Petronas, Malaysia's public cash cow, was lumbered with it. It had no licence to run a taxi service. So it was farmed out to a company called Eco-Transit, run by people who had none either. Taxi drivers paid a large deposit and a daily rate and everything went smoothly until Petronas, fed up with not being paid for the vehicles, put the pressure on Eco-Transit. Eco-Transit had signed contracts with drivers in which it passed off as owners when it was not. It could operate only 200 of the taxis, the rest for other towns and cities in Malaysia could not operate because Petronas never got to put the natural gas petrol pumps elsewhere. Unlike some of the converted taxis which ran on petrol or natural gas, this only ran on natural gas. The remaining 800 cars were first parked in the basement of the KLCC and later at an open yard in Shah Alam. Some were cannibalised for spare parts. The cars are brand new cars left to rot and cost, I understand, RM138 million. It would probably take RM10,00 each to bring it to service and run it.

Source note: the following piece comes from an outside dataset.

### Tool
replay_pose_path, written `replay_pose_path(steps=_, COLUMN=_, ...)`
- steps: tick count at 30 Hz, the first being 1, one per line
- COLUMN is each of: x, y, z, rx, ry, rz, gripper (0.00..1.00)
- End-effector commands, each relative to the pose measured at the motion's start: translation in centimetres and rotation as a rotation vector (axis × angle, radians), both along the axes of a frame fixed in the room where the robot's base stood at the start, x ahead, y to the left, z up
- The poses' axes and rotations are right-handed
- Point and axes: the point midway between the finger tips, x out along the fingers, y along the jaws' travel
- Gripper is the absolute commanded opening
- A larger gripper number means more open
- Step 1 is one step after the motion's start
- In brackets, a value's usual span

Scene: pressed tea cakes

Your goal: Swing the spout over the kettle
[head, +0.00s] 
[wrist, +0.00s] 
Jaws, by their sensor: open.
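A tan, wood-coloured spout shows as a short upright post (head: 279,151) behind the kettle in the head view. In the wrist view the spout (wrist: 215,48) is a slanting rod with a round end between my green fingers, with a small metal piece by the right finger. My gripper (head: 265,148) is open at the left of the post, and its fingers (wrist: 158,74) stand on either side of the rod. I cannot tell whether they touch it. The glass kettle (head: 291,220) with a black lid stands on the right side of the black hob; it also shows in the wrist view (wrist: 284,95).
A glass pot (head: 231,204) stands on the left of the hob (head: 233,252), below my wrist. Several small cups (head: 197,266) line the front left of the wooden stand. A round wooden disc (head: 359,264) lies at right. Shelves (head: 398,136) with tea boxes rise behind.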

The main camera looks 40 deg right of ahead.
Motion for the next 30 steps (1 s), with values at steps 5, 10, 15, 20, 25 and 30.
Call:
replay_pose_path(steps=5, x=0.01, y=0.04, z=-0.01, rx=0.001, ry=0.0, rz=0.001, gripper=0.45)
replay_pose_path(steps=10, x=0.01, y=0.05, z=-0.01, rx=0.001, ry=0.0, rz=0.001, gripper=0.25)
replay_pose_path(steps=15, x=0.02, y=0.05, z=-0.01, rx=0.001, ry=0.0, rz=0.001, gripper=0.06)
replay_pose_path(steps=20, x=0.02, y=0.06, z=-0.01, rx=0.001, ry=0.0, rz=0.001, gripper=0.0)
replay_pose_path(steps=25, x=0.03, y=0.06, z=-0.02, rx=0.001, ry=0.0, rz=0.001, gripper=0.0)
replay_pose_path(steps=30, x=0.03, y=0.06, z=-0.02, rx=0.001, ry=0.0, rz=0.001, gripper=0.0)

The drivers realised something amiss was when they went to top up gas at the Petronas pumps on 25 December 2001 and were handed a leaflet, allegedly from Petronas, which read: "NOTICE TO ALL ENVIRO 200 NGV TAXI DRIVERS: Petronas/Petronas NGV Sdn Bhd (PNGV) had on 27 November issued a letter terminating the sale of the Enviro 2000 NGV taxis to Eco-Transit (M) Sdn Bhd. Please be informed that the ownership of the Enviro 2000 NGV taxis remain with Petronas/PNGV and Petronas/PNGV intends to obtain the return of all these taxis. You are therefore in possession of the Enviro 2000 taxis which belong to Petronas/PNGV. Kindly return the Enviro 2000 NGV taxis to Petronas/PNGV at the open space car park, KLCC (next to the KLCC Assyakirin mosque). (Time 9.00 am to 5.00 pm). Petronas/PNGV will take further steps to STOP supply of NGV to the Enviro 2000 NGV taxis effective from 27 December 2001." This pamphlet was handed out with a white slip which read: "Any Enviro 2000 drivers who wishes to drive Enviro taxi, please contact Sunlight Radio Taxi Services Sdn Bhd, Tel. 03-92001166 (Mr Lim)."

As any lawyer will tell you, this notice is not worth the paper it is printed on. It is not a party to the contract between Eco-Transit and the drivers. If it has a problem with Eco-Transit, it shoud resort to the courts or negotiate with it for redress. It cannot threaten those it does not have a contract with. It certainly cannot refuse to supply gas to any one who comes to it for it. Even if Petronas owns the vehicles and the driver is behind in its hire purchase instalments. And Mr Lim cannot advertise as he did for something he does not have. But in Bolehland, might is right; and those with might would break or misuse the law to threaten and establish their right.

It presumes Petronas has cancelled its contract with Eco-Transit and signed a new one with Sunlight Radio Taxi Services. It could not have. Petronas' one-month notice to Eco-Transit expired on 27 December. So, how could Sunlight offer the Enviro 2000 NGV taxis when it did not have them. Petronas, whatever its legal position on the vehicles, have no right to seize the vehicles without proper legal notice nor threaten drivers nor threaten to supply the gas to Enviro 2000 NGV taxis in a dispute with a third party.

The drivers, as expected, panicked. An action committee of its cooperative met Petronas officials and got an extension of the supply of gas until 10 January. Eco-Transit took steps to organise its drivers when those who accuses it of double-dealing refused to deal with it. The daily rentals are now paid into its lawyer's account, the company is told, and legal action have commenced. Meanwhile, Eco-Transit supporters among the drivers, repossessors and others take strong arm methods to force the drivers into its camp. This has led to drivers assaultied, chased in the highway, police brought in. In the height of this mess, the drivers attempted to get the Prime Minister's attention: his aides brushed them off.

There the matter stands. Petronas lost its head. At one stage, a senior officer told the drivers that it owns the taxis and it can do what it likes. It behaved disgracefully. It must explain how Mr Lim got into the act. And why these taxis must be run by a company. Why can it not be sold to the drivers on hire purchase and let them take care of it on their own? And what happens to the goodwill money of about RM4,500 Eco-Transit collected from the drivers when they took delivery of the taxis? Sunlight now demand another RM5,000 of drivers to continue driving their taxis. Would Eco-Transit return the deposit it collected? Hardly, likely. No one has yet explained this mess. This is not, as I said, an edifying morality tale. It is a tale of highhandedness, arrogance, and the sworn belief in Bolehland that the weak and the meak would fight back when their rights are trampled upon. The Prime Minister's Office must ask questions. And now.